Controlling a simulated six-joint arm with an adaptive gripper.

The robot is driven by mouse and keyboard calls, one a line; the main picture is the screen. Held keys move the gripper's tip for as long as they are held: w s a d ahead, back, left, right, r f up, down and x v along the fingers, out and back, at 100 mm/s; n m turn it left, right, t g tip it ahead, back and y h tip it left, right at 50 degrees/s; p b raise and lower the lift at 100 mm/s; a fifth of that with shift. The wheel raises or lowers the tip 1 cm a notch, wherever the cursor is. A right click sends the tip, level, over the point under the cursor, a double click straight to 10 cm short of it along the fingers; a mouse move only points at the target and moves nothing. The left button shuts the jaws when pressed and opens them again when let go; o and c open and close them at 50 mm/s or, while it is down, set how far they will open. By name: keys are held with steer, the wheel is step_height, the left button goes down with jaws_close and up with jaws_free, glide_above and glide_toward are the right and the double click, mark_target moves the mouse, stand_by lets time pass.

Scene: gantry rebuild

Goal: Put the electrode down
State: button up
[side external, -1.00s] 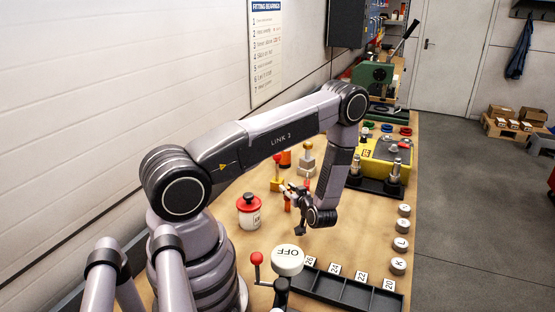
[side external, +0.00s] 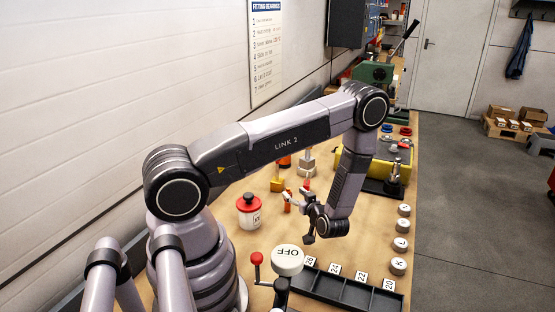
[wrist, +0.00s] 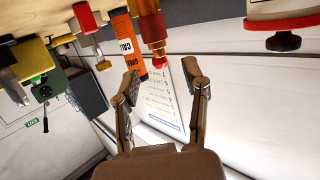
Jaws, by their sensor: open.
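My gripper (wrist: 163,82) is open with nothing between its fingers. In the wrist view the bench is at the top and things hang upside down. A copper-and-red rod with a rounded red end (wrist: 151,32), probably the electrode, stands just beyond the fingertips, apart from them. Beside it on the left is an orange tube with a white label (wrist: 127,45), near the left fingertip. In the side view my gripper (side external: 294,199) is low over the bench, by a small orange upright piece (side external: 287,203); which of the two this is, I cannot tell.
A white jar with a red lid (side external: 249,214) stands left of my gripper.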

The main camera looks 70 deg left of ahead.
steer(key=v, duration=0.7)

========================================================================

— DESCRIPTION OF THE TASK —
Include both the line containing "Goal: Put the electrode down" and the line containing "[wrist, +0.00s]" when you write out everything between them, exactly. Leave the pictures out.

— ANSWER TO THE PROBLEM —
Goal: Put the electrode down
State: button up
[side external, -1.00s] 
[side external, +0.00s] 
[wrist, +0.00s] 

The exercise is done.